Even the simplest shit is so far from the truth it bends the world with its wrongness. Maybe she is in a parallel dimension where the book she is talking about exists.

The only thing I happen to agree with is, Deacon, and especially Chance, did not float my boat, but, the story is a tragedy, so the characters are supposed to be flawed and thus a little unlikeable. (Now on subject, Are tragedies incredibly funny to anyone else. The Movie Mist had me out of control laughing at the end.)

I think LRM is going to be the next book I read. Since I missed what happened to Elise, and for some reason that is really bothering me.
sera_squeak
Apr. 24th, 2008 07:59 am (UTC)
Fortunately there are some sensible types out there pointing out that the reviewer doesn't actually appear to have read the same book as the rest of us.
aetherialrumors
Apr. 24th, 2008 01:05 pm (UTC)
Goblins? Really goblins?

And the language thing...!?!?! I'll never get why so many people still cringe when it comes to "offensive" language. Especially when (no matter how you would prefer it to be classified) it comes in a book you purchase in the horror section; or the science-fiction/fantasy section if the story doesn't have a horror section. Apparently, she has no problem with ghouls and vampires and ghosts and beasties and other horrible things, but don't say fuck, whatever you do.
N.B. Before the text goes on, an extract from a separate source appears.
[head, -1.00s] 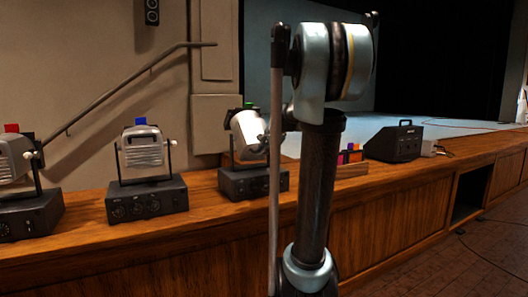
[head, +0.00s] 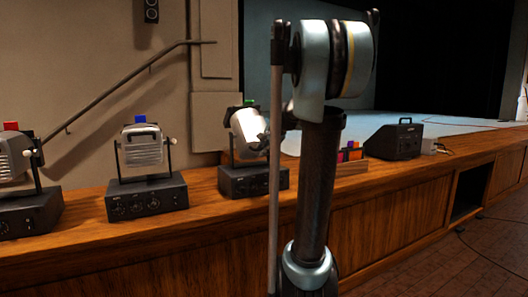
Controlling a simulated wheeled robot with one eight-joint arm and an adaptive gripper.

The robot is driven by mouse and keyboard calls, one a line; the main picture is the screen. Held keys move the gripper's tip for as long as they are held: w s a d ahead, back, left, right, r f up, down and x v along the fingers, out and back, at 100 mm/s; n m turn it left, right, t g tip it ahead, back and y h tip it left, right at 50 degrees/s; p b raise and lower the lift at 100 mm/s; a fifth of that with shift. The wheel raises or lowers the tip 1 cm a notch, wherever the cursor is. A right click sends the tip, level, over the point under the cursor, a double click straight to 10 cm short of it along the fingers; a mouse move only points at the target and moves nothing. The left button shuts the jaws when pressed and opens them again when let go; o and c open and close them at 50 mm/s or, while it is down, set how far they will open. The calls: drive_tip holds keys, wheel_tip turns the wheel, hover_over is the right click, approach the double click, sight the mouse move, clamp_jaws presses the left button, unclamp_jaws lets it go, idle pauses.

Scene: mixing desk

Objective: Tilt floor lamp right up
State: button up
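The right lamp (head: 247,128) is a light-coloured spotlight in a dark yoke on a black base (head: 237,183), with a green tag (head: 249,103) on top. Its head is tilted and its casing shines brightly. My arm stands in front of its right side and hides its right edge and any knob there. A small dark part, perhaps my gripper (head: 263,141), shows against the right side of the lamp head. I cannot tell whether it touches the lamp, and its fingers cannot be made out.
A blue-tagged lamp (head: 142,150) and a red-tagged lamp (head: 14,158) stand to the left on the wooden ledge (head: 95,214). A black box (head: 393,141) and a wooden holder with coloured pieces (head: 350,166) are right of my arm. A handrail (head: 130,88) runs along the wall.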

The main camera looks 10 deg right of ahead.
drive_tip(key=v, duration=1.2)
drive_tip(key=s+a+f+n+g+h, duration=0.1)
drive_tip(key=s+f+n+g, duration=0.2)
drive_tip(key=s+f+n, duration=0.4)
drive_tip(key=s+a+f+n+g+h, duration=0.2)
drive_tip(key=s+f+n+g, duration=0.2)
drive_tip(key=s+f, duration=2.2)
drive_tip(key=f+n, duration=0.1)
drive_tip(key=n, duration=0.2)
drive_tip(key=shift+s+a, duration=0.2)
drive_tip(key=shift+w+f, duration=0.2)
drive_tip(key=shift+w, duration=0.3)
I suspect that she's one of those people who probably has no problem letting their kids watching action movies where hordes of innocent bystanders get mowed down by machine guns as long as there is no profanity and you never see a breast get touched lovingly.

And lastly...dude, it's Low Red Moon--that's my favorite book of yours. It's the one I tell everyone to read. It's the one I give as a gift. I couldn't say anything bad about that book, except I read it to fast.
cailement
May. 5th, 2008 03:44 pm (UTC)
Personally I find nothing wrong with defending yourself based on actual fact and what is written in your book. True, you can't really argue with people's opinions, but when it's based on what's actually written in the book, and that's wrong? No, this is fair game.